In addition to the largely expected negative effects of accent described above, there were also a few cases in which, somewhat surprisingly, Australian listeners categorized vowels better in one of the other accents than in Aus. This occurred for the NZ vowel of the PRICE lexical set (<hide>), and for Yrk GOOSE <rude>. In the case of the PRICE <hide> vowel, formant measurements at the peak of the nonce vowel stimuli for each accent (Appendix A) indicate that F1 was notably higher and F2 lower (more open and somewhat more backed), and there was notably less variability, in the NZ than in the Aus stimuli. It is not clear which of these differences made this vowel easier to categorize in NZ productions, nor why.2 Moreover, this pattern did not hold for Yrk GOOSE <rude>, where the Yrk F1 value was instead comparable to the Aus value, while its F2 value was much higher (more fronted), and its variability on both dimensions was higher rather than lower, relative to Aus. Moreover, the Lon GOOSE <rude> vowel displayed the same pattern of acoustic differences from Aus GOOSE <rude> and yet did not yield an Accuracy’ difference from Aus. The differences among these cases may hint that better Accuracy’ for a vowel in another accent could rest on its relative position (and/or variability) within the accent’s vowel space.

In sum, the vowels for which significant negative effects of accent were found correspond closely to differences between accents noted in the descriptive literature. That said, not all such ‘known’ accent differences degraded Accuracy’. Out of 80 comparisons (20 vowels/accent × 4 accents), only nine (Lon: FOOT; NZ: KIT, DRESS; Yrk: BATH, THOUGHT; Ncl: BATH, GOAT, PALM, FACE) showed significant negative differences. Thus, to a large degree, the categorization and rating performance on vowels, as reflected in the Accuracy’ scores, is consistent across accents. We return to this issue in the general discussion revisiting the two broad hypotheses laid out for this experiment.

3.2 Experiment 2: Accent exposure effects

To evaluate the effect of pre-test exposure accent, we compared vowel categorizations in the conditions in which listeners heard the exposure story in their native and most familiar accent (Aus) before completing the nonce vowel categorization task in one of the other (unfamiliar, or less familiar) accents against the conditions in which they heard the story in the same (unfamiliar) accent as the nonce stimuli, e.g., a comparison between A-L and L-L conditions. We thus evaluate whether accent-matched pre-test exposure facilitates performance in the vowel categorization task when the talkers in the two phases of the experiment are different.

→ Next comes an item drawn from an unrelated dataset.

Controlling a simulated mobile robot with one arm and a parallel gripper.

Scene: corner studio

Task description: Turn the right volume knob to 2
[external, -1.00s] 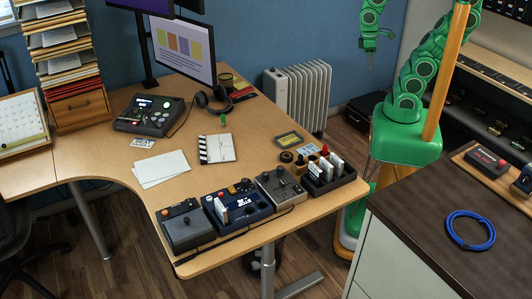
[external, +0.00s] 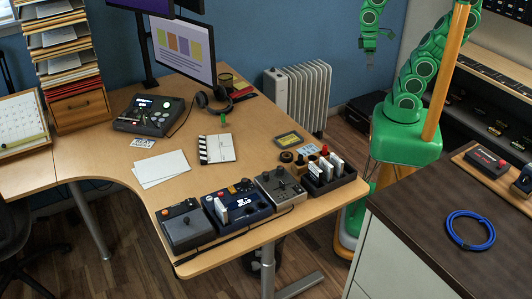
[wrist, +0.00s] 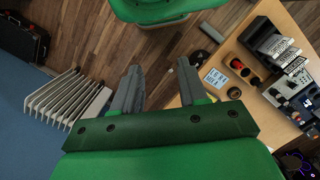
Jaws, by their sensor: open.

Figure 3 summarizes the exposure effects on vowel Accuracy’ scores. For this comparison, the Aus-other accent conditions (shown in white bars), e.g., A-L, serve as the baseline for the matched exposure conditions (shown in grey bars), e.g., L-L. For reference, the top panel repeats the Aus baseline results (A-A condition) and the grey lines indicate those results in each panel.

Figure 3 

Mean Accuracy’ scores (error bars = 95% Confidence Intervals) obtained for each nonce vowel in each accent in Experiment 2, after story exposure in Aus versus after story exposure in the same unfamiliar accent of the nonce words task. The dotted gray lines provide the reference levels of Accuracy’ found in the A-A condition (familiar accent), for ease of visual comparison across accent exposure conditions.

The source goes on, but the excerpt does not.